--- BEGIN Given data ---
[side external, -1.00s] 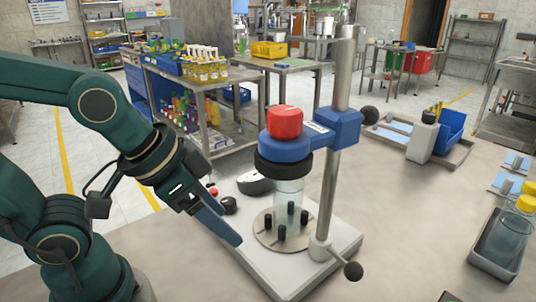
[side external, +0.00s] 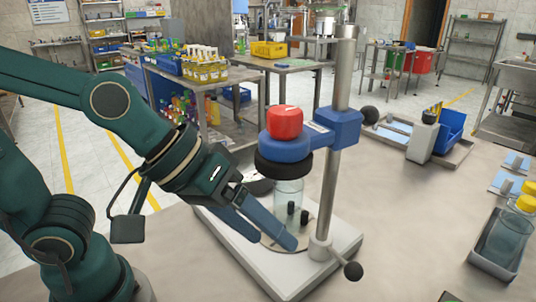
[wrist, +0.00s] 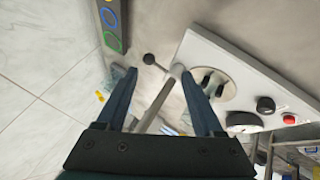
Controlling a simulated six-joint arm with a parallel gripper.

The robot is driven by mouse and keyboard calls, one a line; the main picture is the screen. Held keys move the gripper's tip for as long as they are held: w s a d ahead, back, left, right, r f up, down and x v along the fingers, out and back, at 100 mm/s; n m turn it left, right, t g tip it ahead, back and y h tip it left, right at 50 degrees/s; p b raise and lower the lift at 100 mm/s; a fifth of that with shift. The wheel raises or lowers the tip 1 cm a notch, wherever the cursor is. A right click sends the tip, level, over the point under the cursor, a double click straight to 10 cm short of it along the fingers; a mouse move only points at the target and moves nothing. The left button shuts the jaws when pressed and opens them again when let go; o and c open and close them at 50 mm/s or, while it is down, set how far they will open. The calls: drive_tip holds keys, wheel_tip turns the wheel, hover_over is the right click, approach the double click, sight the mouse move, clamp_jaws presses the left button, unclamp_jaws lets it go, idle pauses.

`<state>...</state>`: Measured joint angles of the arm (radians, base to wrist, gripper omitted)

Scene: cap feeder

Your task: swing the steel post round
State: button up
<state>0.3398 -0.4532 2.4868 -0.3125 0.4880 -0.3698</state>
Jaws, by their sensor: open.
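The steel post (side external: 338,140) stands upright on the right of the capping stand's pale base plate (side external: 285,283). A blue head (side external: 335,131) with a red cap (side external: 284,122) on top is clamped to it, over a black ring (side external: 283,163). A black-knobbed lever (side external: 352,270) sticks out at the post's foot. My gripper (side external: 280,243) is open and low over the base, left of the post and apart from it. In the wrist view the post (wrist: 152,108) shows between my open fingers (wrist: 159,76). A clear jar (side external: 288,188) under the head is partly hidden by my gripper.
A grey tray with yellow-capped bottles (side external: 518,225) sits at the right edge. A blue bin (side external: 450,132) and a grey block (side external: 421,140) stand on a tray behind.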

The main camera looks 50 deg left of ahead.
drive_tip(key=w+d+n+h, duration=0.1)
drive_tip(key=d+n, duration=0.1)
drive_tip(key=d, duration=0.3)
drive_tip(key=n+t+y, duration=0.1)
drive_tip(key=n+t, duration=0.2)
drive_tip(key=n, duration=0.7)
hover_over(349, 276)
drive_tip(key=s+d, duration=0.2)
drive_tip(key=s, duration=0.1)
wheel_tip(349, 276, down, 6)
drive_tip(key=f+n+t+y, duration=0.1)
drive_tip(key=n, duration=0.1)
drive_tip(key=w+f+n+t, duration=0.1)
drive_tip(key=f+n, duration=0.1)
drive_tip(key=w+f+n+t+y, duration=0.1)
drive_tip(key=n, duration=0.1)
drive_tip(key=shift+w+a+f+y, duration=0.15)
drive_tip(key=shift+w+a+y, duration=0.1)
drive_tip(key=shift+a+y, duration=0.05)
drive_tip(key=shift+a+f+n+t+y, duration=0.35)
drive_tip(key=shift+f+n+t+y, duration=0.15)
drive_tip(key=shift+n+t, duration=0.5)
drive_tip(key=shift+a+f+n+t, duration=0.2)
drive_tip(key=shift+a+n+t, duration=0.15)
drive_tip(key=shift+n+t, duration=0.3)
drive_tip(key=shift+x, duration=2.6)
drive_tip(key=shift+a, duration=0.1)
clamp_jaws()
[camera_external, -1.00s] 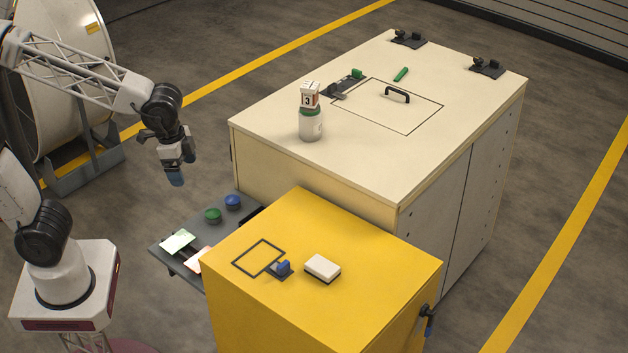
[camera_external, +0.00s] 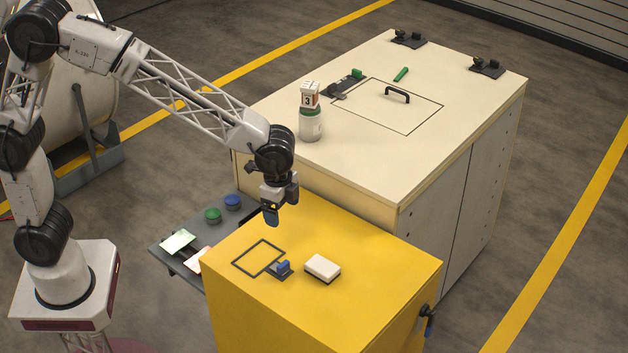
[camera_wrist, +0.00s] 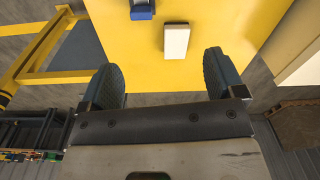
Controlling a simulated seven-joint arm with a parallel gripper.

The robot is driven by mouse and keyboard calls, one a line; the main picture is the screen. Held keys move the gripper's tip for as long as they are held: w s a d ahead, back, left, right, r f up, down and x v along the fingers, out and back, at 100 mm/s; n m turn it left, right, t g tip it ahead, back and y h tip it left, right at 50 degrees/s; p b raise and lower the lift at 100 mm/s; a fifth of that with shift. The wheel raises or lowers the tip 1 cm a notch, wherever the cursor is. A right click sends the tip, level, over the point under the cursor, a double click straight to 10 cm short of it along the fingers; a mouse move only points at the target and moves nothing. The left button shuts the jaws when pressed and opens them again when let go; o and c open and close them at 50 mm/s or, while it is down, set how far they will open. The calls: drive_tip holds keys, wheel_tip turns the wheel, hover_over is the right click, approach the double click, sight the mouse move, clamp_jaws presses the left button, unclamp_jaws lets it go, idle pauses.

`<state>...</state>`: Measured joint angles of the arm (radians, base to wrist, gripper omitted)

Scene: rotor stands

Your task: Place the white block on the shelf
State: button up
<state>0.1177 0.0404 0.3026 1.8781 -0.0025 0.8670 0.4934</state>
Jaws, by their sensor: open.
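A white block (camera_external: 322,268) with a dark underside lies on the top of the yellow cabinet (camera_external: 370,250), right of a small blue piece (camera_external: 283,267). The wrist view shows the white block (camera_wrist: 176,40) upper middle, ahead of the fingers and apart from them. My gripper (camera_external: 272,212) hangs fingers-down above the back left part of the yellow cabinet. In the wrist view my gripper (camera_wrist: 163,78) has its two dark blue fingers spread with nothing between them. A low dark grey shelf (camera_external: 187,262) sticks out left of the cabinet, partly hidden by it.
The shelf holds green (camera_external: 212,215) and blue (camera_external: 232,202) round pieces and pale cards (camera_external: 178,241). A square outline (camera_external: 262,243) marks the yellow top. The taller cream cabinet (camera_external: 370,165) stands behind, carrying a jar (camera_external: 310,124) with a numbered cube (camera_external: 309,96) on it.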

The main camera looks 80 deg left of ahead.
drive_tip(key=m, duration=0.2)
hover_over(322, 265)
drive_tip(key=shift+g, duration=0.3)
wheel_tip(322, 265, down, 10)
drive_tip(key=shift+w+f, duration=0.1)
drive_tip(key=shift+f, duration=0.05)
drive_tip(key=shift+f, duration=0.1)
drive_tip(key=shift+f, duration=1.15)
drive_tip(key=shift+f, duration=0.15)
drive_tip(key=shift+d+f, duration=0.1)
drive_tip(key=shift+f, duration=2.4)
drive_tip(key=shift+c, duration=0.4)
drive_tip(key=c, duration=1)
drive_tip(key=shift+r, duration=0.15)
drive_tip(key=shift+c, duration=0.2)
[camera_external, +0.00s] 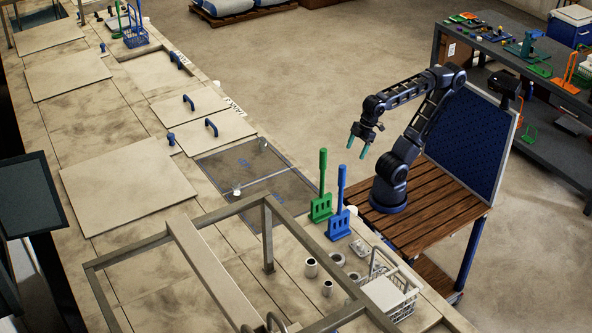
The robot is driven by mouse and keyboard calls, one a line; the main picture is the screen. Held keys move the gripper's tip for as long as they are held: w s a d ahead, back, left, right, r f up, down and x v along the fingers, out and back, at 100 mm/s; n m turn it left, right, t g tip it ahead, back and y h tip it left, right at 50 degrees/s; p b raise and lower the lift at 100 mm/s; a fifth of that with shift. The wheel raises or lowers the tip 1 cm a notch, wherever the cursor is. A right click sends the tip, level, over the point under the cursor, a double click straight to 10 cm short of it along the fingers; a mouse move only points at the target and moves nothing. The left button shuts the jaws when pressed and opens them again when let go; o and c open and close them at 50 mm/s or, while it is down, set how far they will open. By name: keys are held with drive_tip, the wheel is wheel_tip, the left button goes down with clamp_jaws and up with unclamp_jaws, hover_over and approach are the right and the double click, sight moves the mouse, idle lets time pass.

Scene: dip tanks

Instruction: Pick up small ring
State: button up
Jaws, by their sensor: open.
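My gripper (356,152) has teal fingers spread apart and pointing down. It is open and empty, raised in the air beyond the green and blue racks. Two grey ring-like parts lie on the tank-side ledge near the wire basket: one ring (337,259) nearer the racks and another ring (354,277) closer to the basket. At this size I cannot tell for sure which is the small ring. My gripper is well apart from both, above and farther back in the picture.
A green rack (321,207) and a blue rack (339,222) with upright handles stand between my gripper and the rings. Two metal cylinders (311,267) (327,288) stand left of the rings. A wire basket (404,301) stands to their right. A metal frame (268,240) rises at the left.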

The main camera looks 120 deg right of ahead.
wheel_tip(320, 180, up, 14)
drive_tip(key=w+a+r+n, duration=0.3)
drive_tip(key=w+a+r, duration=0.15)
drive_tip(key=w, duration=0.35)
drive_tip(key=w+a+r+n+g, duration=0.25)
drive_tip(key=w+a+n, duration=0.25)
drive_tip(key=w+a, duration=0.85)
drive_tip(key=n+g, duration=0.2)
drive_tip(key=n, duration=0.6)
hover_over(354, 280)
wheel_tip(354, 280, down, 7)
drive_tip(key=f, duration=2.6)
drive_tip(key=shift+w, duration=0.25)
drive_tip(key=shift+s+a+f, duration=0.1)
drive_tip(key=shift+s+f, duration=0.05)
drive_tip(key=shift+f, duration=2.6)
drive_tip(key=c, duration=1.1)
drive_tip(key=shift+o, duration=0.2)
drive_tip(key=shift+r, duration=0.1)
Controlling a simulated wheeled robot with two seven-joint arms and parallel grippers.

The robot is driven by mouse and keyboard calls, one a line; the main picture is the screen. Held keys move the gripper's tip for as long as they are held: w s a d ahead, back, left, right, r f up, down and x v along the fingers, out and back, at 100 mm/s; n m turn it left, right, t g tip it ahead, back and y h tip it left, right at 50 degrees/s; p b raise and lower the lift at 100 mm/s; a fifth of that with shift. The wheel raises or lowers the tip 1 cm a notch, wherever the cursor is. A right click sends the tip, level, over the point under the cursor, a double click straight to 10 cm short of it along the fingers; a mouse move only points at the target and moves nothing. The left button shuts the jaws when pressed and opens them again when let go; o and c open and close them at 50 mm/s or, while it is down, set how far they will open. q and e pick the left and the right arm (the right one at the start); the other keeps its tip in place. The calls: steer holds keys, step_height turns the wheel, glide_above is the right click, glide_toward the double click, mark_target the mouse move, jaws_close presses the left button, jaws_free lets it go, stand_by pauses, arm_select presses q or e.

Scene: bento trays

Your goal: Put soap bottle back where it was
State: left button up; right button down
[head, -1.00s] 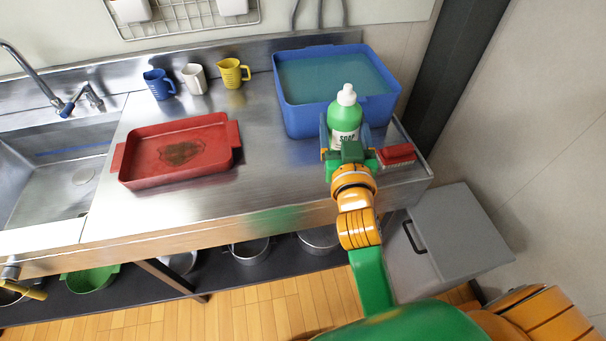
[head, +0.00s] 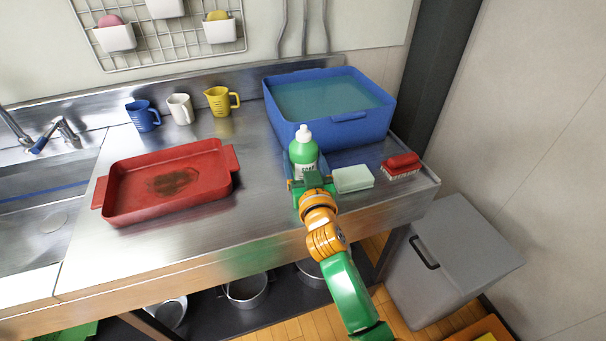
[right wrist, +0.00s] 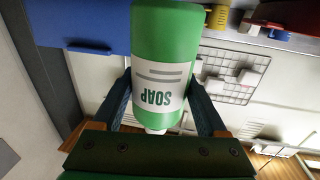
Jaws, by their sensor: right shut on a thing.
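The green soap bottle (head: 303,156) with a white cap and a white label stands upright in front of the blue tub. My right gripper (head: 309,183) is shut on it from the front. In the right wrist view the bottle (right wrist: 165,45) shows upside down, its SOAP label between the two fingers of my right gripper (right wrist: 158,105). I cannot tell whether the bottle's base touches the counter. My left gripper is not in view.
The water-filled blue tub (head: 290,127) is behind the bottle. A pale green sponge (head: 352,179) and a red brush (head: 402,164) lie to the right. A red stained tray (head: 215,188) lies left. Several cups, including a yellow one (head: 219,101), stand at the back. The steel counter (head: 262,190) is clear between tray and gripper.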

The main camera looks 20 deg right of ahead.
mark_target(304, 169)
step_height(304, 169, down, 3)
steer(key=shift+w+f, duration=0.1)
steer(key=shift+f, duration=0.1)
--- END Given data ---
◆ What is expected
Write out the lines from the start of the material to the line with "Controlling a simulated six-joint", inclusive and exactly. Skip the pictures.

◆ Solution to this problem
[side external, -1.00s] 
[side external, +0.00s] 
[wrist, +0.00s] 
Controlling a simulated six-joint arm with a parallel gripper.

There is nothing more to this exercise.